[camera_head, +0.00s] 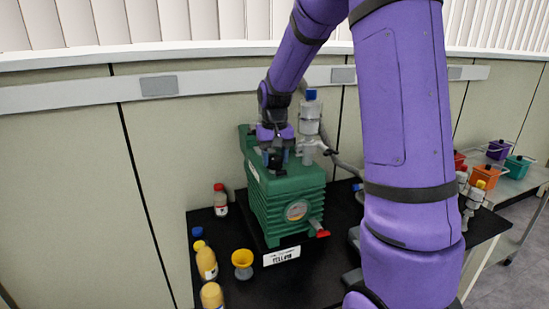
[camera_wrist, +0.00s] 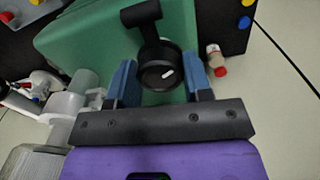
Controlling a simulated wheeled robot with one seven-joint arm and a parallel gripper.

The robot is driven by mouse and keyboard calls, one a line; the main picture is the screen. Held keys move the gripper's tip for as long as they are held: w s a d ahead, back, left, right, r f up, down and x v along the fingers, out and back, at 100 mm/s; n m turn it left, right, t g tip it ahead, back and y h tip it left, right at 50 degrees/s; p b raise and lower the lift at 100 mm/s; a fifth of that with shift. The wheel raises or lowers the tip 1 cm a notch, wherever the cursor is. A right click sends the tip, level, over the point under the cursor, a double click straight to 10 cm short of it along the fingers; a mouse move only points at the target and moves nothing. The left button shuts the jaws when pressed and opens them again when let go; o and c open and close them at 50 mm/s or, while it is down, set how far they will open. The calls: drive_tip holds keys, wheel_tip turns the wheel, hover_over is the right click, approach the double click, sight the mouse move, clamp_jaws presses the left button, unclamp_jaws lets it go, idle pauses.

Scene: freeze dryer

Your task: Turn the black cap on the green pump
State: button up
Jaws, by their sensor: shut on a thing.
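The green pump (camera_head: 284,200) stands on the black table with a round gauge and a red-handled tap on its front. It also fills the upper middle of the wrist view (camera_wrist: 82,38). The black cap (camera_wrist: 158,70) is on top of the pump, with a short white mark on its face and a black fitting beside it. My gripper (camera_wrist: 158,82) is over the pump top with its blue fingers on either side of the cap, shut on it. In the head view my gripper (camera_head: 274,157) points down, and the cap is mostly hidden beneath it.
A grey metal fitting with a blue top (camera_head: 310,115) stands close to the right of my gripper. A red-capped bottle (camera_head: 220,200), yellow bottles (camera_head: 206,262) and a yellow funnel (camera_head: 242,262) stand left of the pump. Coloured baskets (camera_head: 485,177) are at the right. The wall is close behind.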

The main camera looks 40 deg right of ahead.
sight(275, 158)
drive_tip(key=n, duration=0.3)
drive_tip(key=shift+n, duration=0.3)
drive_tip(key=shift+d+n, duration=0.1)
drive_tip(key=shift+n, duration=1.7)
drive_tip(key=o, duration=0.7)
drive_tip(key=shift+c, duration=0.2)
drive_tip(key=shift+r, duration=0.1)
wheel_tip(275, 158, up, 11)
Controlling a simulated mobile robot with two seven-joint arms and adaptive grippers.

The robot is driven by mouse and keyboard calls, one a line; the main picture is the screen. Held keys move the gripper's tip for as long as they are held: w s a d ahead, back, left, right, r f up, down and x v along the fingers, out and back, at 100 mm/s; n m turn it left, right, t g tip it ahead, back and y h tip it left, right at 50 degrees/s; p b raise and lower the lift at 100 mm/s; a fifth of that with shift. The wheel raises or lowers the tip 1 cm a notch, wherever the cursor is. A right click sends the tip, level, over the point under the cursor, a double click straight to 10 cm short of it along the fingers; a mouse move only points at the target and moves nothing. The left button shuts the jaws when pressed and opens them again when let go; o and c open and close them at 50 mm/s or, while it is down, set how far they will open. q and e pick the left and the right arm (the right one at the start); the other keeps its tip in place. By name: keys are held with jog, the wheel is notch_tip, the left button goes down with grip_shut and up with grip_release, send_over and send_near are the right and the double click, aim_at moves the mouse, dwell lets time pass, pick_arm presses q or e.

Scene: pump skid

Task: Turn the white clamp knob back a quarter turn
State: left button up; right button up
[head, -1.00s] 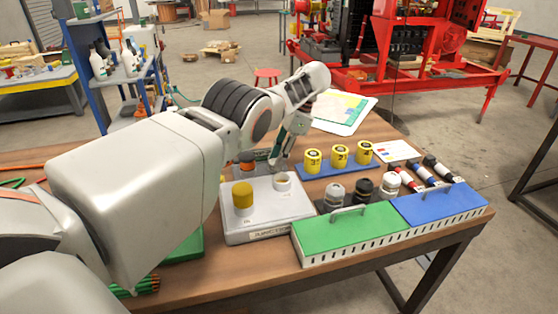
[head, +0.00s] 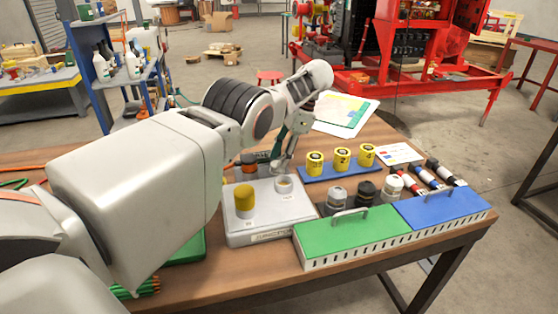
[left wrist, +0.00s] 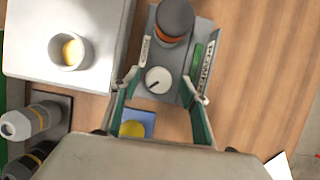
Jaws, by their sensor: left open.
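The white clamp knob (left wrist: 158,80) is round with a short dark mark toward its lower left. It sits on a grey fixture (left wrist: 172,62), below a dark cylinder with an orange band (left wrist: 174,20) in the left wrist view. My left gripper (left wrist: 163,82) is open, one finger on each side of the knob; I cannot tell whether either finger touches it. In the head view, my left gripper (head: 282,160) is over the far side of the table beside the dark cylinder (head: 248,162), and the knob is hidden. My right gripper is not in view.
Yellow numbered cylinders (head: 342,157) stand on a blue base to the right. Green (head: 345,236) and blue (head: 445,207) boxes line the front edge.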

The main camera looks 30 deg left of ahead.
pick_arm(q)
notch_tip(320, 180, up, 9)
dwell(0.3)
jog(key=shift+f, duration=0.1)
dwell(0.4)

• Exercise brief
Beginning at the line with "[left wrist, +0.00s]" and ending at the last line of the listing above, retype each line exactly, including those two lines. Leave the pictures out.

• Answer in full
[left wrist, +0.00s] 
Jaws, by their sensor: left open.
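The white clamp knob (left wrist: 158,80) is round with a short dark mark toward its lower left. It sits on a grey fixture (left wrist: 172,62), below a dark cylinder with an orange band (left wrist: 174,20) in the left wrist view. My left gripper (left wrist: 163,82) is open, one finger on each side of the knob; I cannot tell whether either finger touches it. In the head view, my left gripper (head: 282,160) is over the far side of the table beside the dark cylinder (head: 248,162), and the knob is hidden. My right gripper is not in view.
Yellow numbered cylinders (head: 342,157) stand on a blue base to the right. Green (head: 345,236) and blue (head: 445,207) boxes line the front edge.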

The main camera looks 30 deg left of ahead.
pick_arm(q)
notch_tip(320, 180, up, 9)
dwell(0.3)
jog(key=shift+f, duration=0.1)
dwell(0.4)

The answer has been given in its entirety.